#### [Exercise brief]
Extract every line that contains the word "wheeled".

#### [Source material]
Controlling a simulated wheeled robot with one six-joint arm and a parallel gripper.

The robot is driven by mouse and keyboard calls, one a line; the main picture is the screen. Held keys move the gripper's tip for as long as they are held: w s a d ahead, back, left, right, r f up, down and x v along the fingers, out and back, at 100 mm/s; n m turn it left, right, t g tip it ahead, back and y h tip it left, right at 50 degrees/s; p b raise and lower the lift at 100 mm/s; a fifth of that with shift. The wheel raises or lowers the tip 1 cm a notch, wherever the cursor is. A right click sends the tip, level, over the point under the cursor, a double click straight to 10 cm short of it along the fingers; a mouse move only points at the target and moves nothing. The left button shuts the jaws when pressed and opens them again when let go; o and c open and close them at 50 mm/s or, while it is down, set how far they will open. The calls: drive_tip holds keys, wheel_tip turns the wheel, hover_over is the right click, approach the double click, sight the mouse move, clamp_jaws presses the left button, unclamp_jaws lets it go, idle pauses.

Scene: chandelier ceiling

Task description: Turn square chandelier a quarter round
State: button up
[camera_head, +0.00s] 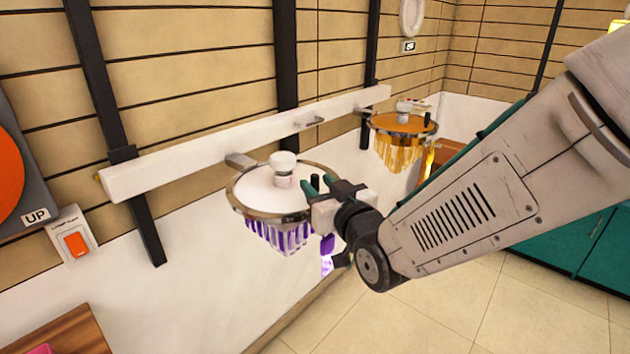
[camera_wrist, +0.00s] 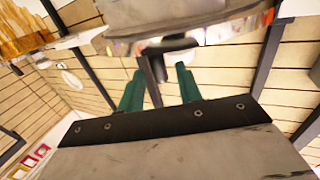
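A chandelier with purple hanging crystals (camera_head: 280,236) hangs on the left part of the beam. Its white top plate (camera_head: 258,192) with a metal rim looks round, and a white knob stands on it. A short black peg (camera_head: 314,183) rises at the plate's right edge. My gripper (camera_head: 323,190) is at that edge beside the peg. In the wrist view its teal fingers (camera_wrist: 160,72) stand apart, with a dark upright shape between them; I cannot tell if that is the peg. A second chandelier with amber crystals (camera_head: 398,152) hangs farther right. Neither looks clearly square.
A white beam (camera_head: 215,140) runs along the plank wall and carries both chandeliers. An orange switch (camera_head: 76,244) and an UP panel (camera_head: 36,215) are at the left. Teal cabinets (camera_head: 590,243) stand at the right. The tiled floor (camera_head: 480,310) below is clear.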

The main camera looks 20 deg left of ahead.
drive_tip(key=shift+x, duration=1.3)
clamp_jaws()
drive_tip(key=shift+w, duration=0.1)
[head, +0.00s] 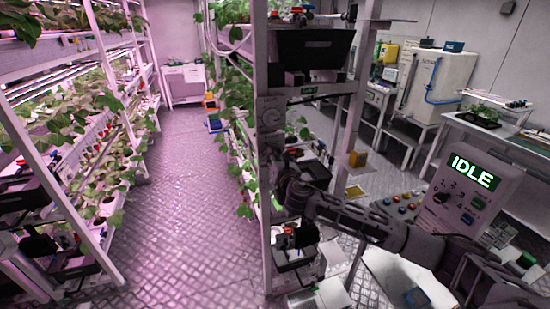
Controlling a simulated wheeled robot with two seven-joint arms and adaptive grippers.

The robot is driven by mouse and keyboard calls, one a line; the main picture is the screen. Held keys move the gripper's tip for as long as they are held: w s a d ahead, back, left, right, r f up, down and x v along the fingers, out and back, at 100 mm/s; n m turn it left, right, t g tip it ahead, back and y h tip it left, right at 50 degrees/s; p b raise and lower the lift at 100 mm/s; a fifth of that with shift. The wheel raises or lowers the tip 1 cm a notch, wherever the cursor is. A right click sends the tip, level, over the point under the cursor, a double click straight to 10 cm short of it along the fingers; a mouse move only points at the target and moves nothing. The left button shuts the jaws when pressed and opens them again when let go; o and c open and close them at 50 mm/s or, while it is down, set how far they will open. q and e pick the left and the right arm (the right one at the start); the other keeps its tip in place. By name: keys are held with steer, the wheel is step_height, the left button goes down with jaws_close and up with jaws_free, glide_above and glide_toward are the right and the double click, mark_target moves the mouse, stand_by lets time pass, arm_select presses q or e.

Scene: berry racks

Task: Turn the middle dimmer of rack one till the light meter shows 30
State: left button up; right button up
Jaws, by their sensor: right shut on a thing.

#### [Answer for the task]
Controlling a simulated wheeled robot with one six-joint arm and a parallel gripper.
Controlling a simulated wheeled robot with two seven-joint arms and adaptive grippers.

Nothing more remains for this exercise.